**Task instructions:** Nothing but the line with "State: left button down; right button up" and the lines after it, through the end of the records below, is to be repeated, exactly as it is.

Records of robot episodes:
◇ ◇ ◇ ◇ ◇ ◇ ◇
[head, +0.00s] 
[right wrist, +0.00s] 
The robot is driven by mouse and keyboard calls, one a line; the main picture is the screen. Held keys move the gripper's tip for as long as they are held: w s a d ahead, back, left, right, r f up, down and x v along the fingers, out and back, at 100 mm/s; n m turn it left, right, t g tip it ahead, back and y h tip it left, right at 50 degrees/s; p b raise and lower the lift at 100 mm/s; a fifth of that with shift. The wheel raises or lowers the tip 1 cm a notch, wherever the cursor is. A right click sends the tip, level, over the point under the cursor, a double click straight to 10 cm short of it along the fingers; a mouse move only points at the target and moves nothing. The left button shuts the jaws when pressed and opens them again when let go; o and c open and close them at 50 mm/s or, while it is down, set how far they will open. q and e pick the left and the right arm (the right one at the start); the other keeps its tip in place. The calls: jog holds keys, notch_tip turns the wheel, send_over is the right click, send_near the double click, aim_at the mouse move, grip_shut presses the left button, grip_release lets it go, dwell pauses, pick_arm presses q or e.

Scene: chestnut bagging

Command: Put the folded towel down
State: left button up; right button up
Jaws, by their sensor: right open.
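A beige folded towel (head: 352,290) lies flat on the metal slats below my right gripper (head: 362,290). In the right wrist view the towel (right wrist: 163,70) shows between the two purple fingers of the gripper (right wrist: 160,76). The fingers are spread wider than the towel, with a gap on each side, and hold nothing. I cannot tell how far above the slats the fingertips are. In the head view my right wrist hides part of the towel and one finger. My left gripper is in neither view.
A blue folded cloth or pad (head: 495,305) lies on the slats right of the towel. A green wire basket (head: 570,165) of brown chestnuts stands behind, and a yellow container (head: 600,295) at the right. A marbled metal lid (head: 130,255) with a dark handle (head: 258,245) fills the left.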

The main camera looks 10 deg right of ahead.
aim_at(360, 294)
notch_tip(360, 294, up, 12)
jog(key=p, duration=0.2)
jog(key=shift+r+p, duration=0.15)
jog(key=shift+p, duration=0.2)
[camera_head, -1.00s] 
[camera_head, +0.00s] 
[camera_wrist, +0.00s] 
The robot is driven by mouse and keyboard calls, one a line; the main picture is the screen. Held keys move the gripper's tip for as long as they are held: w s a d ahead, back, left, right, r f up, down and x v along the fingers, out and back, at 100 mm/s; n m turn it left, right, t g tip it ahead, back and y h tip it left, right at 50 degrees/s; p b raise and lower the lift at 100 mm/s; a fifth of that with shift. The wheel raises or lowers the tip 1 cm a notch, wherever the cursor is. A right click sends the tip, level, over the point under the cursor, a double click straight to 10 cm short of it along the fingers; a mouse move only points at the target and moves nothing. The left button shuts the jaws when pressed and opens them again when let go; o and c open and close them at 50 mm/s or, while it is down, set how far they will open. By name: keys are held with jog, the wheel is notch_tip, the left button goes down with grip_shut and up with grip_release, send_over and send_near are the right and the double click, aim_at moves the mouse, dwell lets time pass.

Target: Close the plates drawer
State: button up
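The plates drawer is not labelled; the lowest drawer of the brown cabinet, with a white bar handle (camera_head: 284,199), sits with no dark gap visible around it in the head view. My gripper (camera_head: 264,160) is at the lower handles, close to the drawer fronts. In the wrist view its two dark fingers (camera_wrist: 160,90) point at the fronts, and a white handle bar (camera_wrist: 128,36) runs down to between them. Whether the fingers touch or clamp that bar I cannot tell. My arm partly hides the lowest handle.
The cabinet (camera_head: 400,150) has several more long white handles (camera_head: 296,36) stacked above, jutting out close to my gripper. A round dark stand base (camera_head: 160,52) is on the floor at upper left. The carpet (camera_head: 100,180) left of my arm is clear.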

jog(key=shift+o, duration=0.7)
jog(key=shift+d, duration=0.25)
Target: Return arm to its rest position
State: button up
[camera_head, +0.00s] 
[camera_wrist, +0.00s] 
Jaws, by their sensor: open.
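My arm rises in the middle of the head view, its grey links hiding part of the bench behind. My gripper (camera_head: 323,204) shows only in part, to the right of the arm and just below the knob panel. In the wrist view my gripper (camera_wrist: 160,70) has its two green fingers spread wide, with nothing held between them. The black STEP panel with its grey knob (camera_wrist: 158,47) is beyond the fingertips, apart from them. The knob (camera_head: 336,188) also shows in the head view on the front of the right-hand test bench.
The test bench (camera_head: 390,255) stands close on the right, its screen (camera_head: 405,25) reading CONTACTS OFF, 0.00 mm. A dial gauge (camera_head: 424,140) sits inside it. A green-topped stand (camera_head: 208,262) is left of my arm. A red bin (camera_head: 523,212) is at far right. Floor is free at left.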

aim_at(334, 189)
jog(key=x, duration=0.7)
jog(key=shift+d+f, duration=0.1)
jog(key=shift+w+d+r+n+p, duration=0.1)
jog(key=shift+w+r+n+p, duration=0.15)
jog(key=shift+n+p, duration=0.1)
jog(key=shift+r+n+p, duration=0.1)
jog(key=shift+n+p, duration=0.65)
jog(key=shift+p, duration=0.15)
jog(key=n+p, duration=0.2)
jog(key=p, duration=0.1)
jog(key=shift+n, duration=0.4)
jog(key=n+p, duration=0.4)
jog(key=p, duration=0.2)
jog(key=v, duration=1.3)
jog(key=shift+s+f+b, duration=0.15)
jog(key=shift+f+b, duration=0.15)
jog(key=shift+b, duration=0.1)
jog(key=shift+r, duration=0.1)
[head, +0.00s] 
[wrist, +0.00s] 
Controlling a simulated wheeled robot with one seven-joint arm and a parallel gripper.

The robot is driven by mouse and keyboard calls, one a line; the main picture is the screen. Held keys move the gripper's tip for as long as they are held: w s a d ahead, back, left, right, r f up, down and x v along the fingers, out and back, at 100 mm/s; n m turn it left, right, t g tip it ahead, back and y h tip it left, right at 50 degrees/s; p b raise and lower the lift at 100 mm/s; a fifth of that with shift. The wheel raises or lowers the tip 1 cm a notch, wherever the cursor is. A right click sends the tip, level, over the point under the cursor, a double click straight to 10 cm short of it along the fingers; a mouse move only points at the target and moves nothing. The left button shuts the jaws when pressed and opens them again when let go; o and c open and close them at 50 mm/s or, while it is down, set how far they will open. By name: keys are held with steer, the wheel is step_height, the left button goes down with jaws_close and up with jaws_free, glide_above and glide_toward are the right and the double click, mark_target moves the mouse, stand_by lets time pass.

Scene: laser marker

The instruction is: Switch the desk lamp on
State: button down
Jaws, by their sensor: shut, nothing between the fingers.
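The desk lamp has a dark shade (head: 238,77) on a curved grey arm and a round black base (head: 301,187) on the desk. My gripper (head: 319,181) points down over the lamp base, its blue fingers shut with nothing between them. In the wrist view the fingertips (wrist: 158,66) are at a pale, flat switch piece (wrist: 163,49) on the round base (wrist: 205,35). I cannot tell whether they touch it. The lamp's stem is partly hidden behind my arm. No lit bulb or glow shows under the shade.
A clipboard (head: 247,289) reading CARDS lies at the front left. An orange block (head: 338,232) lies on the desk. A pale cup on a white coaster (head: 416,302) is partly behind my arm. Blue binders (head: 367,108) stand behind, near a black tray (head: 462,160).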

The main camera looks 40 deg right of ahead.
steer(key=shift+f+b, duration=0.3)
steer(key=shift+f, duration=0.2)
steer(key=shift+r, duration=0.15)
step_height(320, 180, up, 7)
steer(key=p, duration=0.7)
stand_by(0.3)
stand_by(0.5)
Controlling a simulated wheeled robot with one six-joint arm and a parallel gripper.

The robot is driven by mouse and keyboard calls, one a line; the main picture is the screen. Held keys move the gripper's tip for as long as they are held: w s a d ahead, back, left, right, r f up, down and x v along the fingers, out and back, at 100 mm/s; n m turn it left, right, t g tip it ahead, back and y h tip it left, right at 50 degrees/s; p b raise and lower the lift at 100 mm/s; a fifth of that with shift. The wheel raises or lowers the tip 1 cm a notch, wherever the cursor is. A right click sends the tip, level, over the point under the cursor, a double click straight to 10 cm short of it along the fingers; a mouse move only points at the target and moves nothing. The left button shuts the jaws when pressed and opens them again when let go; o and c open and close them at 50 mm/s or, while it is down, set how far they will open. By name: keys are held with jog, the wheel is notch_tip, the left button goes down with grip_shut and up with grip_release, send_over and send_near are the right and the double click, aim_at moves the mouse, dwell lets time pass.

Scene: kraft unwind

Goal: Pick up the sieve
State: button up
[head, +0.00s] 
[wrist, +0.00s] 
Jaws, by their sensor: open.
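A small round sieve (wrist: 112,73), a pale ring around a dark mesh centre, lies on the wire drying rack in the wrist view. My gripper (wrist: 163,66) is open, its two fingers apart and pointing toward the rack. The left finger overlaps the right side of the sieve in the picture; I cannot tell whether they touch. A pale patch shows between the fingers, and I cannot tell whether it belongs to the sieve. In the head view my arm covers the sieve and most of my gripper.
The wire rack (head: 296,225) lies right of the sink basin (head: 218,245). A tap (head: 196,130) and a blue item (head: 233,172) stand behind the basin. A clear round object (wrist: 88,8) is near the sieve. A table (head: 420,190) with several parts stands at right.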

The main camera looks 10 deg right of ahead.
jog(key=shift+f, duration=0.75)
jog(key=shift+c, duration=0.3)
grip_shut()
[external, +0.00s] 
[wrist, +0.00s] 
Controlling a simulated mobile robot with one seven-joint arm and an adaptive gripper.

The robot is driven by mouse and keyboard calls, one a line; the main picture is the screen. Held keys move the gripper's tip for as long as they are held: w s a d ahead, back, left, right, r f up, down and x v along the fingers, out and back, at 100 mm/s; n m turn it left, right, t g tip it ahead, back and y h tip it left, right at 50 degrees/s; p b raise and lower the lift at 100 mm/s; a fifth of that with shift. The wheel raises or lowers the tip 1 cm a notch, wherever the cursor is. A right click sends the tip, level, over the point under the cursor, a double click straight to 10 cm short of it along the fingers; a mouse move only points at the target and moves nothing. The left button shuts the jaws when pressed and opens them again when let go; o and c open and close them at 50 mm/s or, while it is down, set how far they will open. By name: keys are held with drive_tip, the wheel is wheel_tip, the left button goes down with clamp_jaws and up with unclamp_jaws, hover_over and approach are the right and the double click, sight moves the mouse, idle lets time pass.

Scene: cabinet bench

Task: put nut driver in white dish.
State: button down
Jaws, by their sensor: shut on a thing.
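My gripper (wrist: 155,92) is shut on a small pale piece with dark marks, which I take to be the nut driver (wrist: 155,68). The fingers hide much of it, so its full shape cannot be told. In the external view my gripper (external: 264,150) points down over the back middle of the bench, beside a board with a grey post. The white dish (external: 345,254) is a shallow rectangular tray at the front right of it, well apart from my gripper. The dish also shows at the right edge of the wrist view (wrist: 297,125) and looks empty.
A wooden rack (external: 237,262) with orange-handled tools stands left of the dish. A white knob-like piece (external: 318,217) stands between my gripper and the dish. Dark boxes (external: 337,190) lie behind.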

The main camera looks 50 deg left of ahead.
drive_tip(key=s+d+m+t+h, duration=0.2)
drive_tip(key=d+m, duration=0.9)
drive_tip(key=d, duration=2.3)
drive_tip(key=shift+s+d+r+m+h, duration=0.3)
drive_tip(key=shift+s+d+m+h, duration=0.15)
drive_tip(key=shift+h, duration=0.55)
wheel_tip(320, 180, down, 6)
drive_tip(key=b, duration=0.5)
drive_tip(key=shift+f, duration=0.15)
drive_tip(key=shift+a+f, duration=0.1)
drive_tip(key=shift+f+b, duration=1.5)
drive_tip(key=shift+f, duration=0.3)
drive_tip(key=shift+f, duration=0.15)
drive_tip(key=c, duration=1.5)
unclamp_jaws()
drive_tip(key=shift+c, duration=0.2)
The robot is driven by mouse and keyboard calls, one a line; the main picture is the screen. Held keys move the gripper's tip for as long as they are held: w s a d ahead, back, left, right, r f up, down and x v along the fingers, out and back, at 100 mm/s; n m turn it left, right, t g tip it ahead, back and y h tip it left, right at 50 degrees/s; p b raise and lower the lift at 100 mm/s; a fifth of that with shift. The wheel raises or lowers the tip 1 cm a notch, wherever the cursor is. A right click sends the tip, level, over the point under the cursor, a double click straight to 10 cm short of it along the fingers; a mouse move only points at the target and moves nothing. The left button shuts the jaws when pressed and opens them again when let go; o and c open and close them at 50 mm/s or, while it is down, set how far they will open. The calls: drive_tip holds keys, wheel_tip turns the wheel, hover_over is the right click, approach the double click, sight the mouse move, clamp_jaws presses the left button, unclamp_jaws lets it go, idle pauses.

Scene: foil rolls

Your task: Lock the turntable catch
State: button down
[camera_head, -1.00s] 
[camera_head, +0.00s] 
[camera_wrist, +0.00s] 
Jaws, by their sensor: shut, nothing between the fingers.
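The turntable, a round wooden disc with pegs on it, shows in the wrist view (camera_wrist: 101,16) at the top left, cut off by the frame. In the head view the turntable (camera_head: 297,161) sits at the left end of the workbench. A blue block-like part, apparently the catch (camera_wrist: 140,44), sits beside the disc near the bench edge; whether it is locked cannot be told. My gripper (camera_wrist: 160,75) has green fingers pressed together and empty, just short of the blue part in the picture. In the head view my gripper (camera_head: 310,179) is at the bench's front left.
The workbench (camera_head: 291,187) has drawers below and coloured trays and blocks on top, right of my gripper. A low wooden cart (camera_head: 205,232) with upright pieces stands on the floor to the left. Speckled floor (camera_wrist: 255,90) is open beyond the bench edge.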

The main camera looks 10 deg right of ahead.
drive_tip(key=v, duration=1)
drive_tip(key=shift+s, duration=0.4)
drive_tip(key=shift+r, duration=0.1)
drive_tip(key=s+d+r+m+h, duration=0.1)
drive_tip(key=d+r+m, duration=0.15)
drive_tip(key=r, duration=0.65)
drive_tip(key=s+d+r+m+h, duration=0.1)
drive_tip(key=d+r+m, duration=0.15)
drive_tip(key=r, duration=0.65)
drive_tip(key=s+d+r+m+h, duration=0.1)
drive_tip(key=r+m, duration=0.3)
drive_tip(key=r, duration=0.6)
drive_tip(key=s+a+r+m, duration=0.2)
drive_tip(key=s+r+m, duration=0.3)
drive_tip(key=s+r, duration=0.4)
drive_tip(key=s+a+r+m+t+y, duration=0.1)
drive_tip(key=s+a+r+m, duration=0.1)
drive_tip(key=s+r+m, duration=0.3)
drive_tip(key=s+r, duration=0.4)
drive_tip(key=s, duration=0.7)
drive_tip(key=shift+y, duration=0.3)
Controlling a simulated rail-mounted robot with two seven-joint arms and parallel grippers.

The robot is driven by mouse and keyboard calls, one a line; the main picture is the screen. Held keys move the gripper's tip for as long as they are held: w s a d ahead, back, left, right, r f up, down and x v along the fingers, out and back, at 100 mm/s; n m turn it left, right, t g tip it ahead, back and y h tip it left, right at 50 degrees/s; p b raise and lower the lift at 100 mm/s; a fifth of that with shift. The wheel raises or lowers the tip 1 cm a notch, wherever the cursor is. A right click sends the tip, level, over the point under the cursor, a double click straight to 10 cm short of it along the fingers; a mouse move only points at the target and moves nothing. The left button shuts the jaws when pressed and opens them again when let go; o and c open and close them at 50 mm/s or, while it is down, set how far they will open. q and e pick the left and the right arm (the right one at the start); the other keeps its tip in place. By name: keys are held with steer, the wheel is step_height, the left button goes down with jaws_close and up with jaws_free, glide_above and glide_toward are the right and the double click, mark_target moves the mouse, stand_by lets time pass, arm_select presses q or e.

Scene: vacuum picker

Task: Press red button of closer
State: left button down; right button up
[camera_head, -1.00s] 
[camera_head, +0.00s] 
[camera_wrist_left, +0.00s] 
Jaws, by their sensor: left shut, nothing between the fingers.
◇ ◇ ◇ ◇ ◇ ◇ ◇
**Final result:**
State: left button down; right button up
[camera_head, -1.00s] 
[camera_head, +0.00s] 
[camera_wrist_left, +0.00s] 
Jaws, by their sensor: left shut, nothing between the fingers.

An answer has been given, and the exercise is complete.